Imagine an empty jar or vase alongside containers of different colors of sand, which members of your organization would figuratively pour into the larger, empty vessel, creating a newly designed “sandscape.”

As workplace cultures combine, a beautiful image emerges. Each person, or each organization, adds pieces of themselves and existing workplace culture into the design of the combined organization. An organizational masterpiece can unfold if leaders provide the right direction and support. 


As workplace cultures come together, after mergers, acquisitions, integrations or any number of other changes, leaders must be purposeful and intentional to provide the space and time to evaluate the past and have open dialogues for the future. This includes acknowledgement of existing company culture and the vision for the new, blended organization.

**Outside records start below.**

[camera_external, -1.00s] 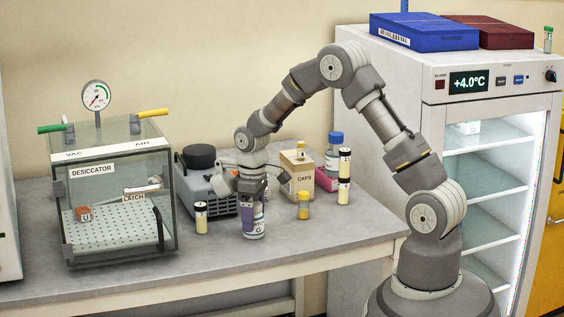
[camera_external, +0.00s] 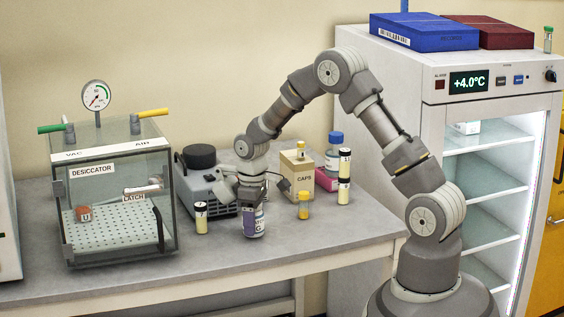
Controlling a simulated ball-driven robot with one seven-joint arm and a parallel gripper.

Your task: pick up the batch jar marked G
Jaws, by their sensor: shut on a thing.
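The batch jar marked G (camera_external: 254,223) is a white jar with a purple band and a dark label. It stands upright on or very close to the bench, near its front edge; I cannot tell whether its base touches. My gripper (camera_external: 252,203) points down over the jar from above and is shut on its upper part. The jar's top is hidden by my gripper.
A small vial (camera_external: 201,218) stands left of the jar and a yellow vial (camera_external: 303,206) to its right. The glass desiccator (camera_external: 115,250) stands at the left.

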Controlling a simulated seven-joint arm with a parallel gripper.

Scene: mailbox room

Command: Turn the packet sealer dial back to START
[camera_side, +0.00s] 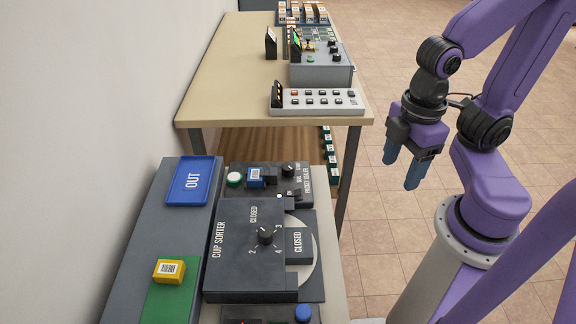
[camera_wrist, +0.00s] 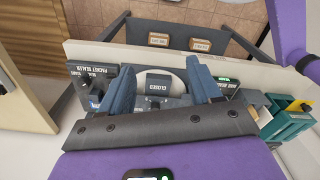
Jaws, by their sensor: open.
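The packet sealer (camera_side: 306,188) is a dark panel at the far end of the near bench in the side view, behind the cup sorter. It carries a small black dial (camera_side: 288,169), a pale green button (camera_side: 234,180) and a blue block with a white label (camera_side: 256,177). I cannot read where the dial points. In the wrist view the packet sealer (camera_wrist: 92,70) is at the left, beyond my left finger. My gripper (camera_side: 402,174) is open and empty, raised over the floor side, to the right of the bench and apart from the dial.
The cup sorter (camera_side: 225,270) with its own dial (camera_side: 265,235) fills the middle of the near bench. A blue OUT tray (camera_side: 193,182) and a yellow block (camera_side: 169,271) lie left. A farther table (camera_side: 230,60) holds a grey control box (camera_side: 322,70) and a button panel (camera_side: 318,101).

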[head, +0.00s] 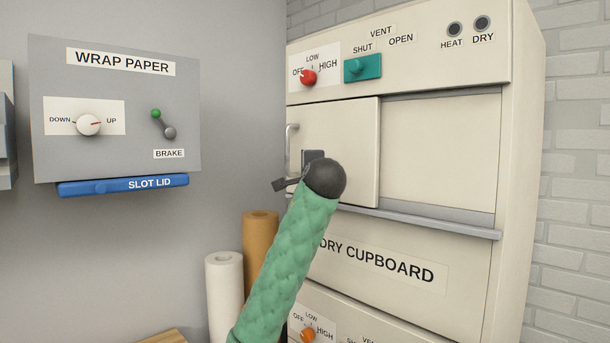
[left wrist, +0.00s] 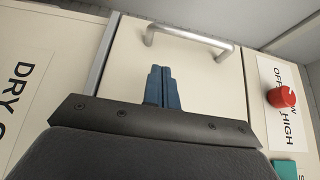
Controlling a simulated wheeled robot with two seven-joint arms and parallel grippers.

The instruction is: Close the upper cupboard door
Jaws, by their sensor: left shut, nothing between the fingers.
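The upper cupboard door (head: 352,130) is a flat cream panel over the left half of the dry cupboard's upper bay, with a metal bar handle (head: 291,150) at its left edge. It stands proud of a recessed cream surface (head: 440,150) on the right. My right gripper is out of view.
A ledge (head: 440,221) runs under the bay. Above are a red knob (head: 308,77) and a teal vent slider (head: 362,67). Left are the wrap paper panel (head: 110,85), its blue slot lid (head: 122,185), and white (head: 224,290) and brown (head: 260,240) rolls.

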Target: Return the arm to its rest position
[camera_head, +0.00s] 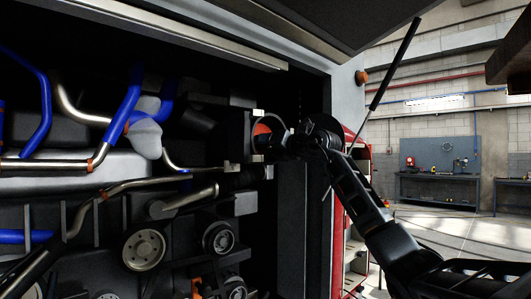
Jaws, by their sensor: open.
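My black arm reaches in from the lower right to the open engine bay of the coach. My gripper (268,140) is at the bay's right side, its jaws open. It is beside a small part with an orange face (262,129). They overlap in the picture, and I cannot tell whether they touch. Nothing shows held between the jaws, though the dark bay makes the fingertips hard to make out. The arm is stretched out, with its elbow at the lower right.
The engine bay holds blue hoses (123,101), metal pipes (75,105) and pulleys (144,249). A raised hatch (340,18) with a black strut (395,64) hangs above the arm. A red cabinet (356,215) stands behind it. A workbench (438,188) is far right, with open floor before it.

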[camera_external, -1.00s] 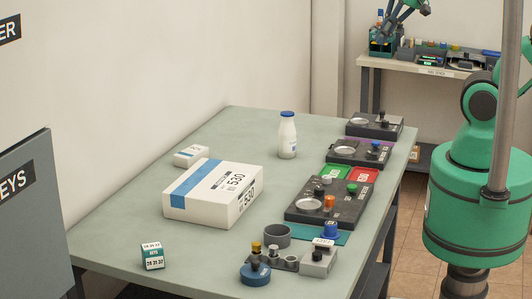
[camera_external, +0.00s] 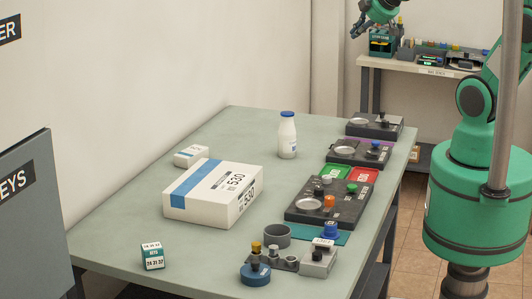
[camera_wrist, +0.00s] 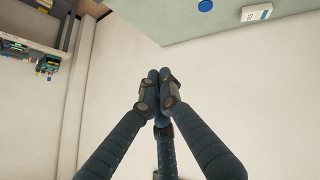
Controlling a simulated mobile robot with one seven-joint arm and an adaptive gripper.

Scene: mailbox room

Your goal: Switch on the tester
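No label reading "tester" is legible. Three dark panel devices sit along the table's right side. The nearest panel (camera_external: 298,215) has a round light plate, an orange knob, a green knob and a black knob. The far panel (camera_external: 363,129) has a round plate and a black knob. My gripper (camera_external: 358,31) is in the air beyond the table's far end, apart from all of them. In the wrist view its fingers (camera_wrist: 160,78) meet at the tips, with nothing seen between them.
A large white box (camera_external: 190,206), a white bottle (camera_external: 288,137) and a small cube (camera_external: 152,257) stand on the table (camera_external: 120,222). Green and red trays (camera_external: 366,174) lie between panels. Small fixtures (camera_external: 256,272) crowd the near edge. A shelf (camera_external: 420,69) stands behind.

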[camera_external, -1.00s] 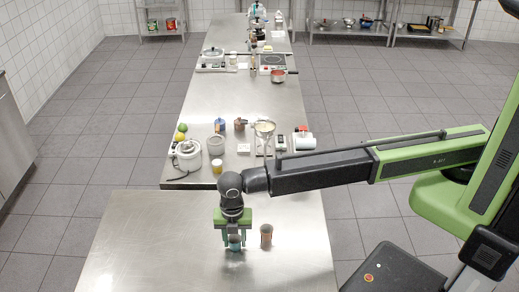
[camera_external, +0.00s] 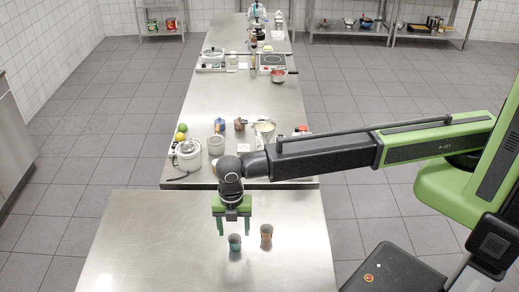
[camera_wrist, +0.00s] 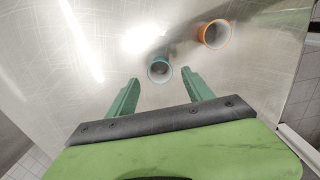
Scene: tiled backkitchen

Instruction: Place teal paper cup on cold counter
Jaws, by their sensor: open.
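The teal paper cup (camera_external: 235,243) stands upright on the near steel counter (camera_external: 150,240). In the wrist view the teal cup (camera_wrist: 159,69) shows its open rim from above, just beyond the fingertips and between their lines. My gripper (camera_external: 234,228) is open and empty, above and slightly behind the cup, with the fingers pointing down. In the wrist view its two green fingers (camera_wrist: 157,76) are spread apart and hold nothing. I cannot tell from the frames which surface is the cold counter.
An orange-brown cup (camera_external: 266,232) stands close to the right of the teal cup; its orange rim (camera_wrist: 215,34) shows in the wrist view. The long counter behind holds a white kettle-like pot (camera_external: 187,155), a pan (camera_external: 264,128) and other items. The near counter's left side is bare.

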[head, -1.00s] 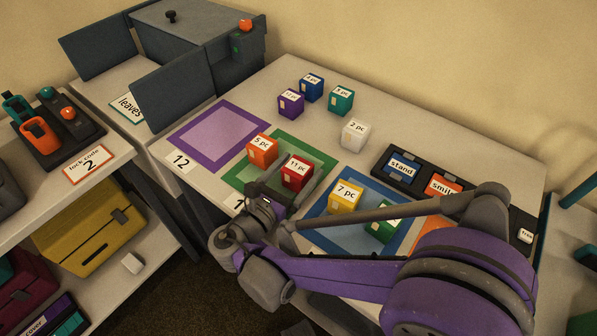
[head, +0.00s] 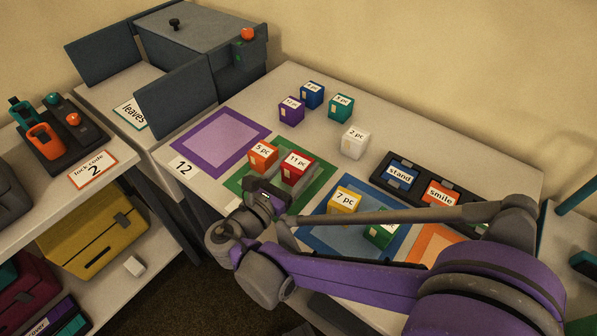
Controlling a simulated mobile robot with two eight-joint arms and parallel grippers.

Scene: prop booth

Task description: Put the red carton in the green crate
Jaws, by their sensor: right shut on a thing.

Leaders should also ensure, as the empty jar is figuratively filled with sand, that everyone has a voice in the new design and the container is not overfilled with one type of sand, such as the purchasing organization or a team or team member having celebrated great success prior to the acquisition. 

The contribution to the blended organizational culture can allow team members to feel engaged, connected, and included and lead to a strong sense of belonging. Both formally and informally, organizational leaders should:


  • Encourage visible, open engagement from employees from each company,

  • Take time to address fears and perspectives about what the changed organization will look like,

  • Evaluate the state of engagement and morale throughout the process,

  • Listen to employees from all companies,

  • Find common beliefs and values,

  • Invite all team members to be co-creators, not passive recipients, of the new, combined workplace culture,

  • Keep the workplace vision front and center at meetings and gatherings,

  • Communicate the integration status and shared values and goals,

  • Remind team members about their contributions to the new, combined organization, and

  • Celebrate successes, big and small, along the way.


Ultimately, the vision of a blended organization, celebrating the strength of each contributing person and group, analogous to combined sands in a vase, should be mentioned regularly and not placed on a shelf or hidden from view.

During transitions, leaders often talk about the need for collaboration and connection early in the process, only to be long-forgotten words, not actions. The successful integration of workplace cultures can only happen through intentional and purposeful leadership to make the combined organizational masterpiece possible.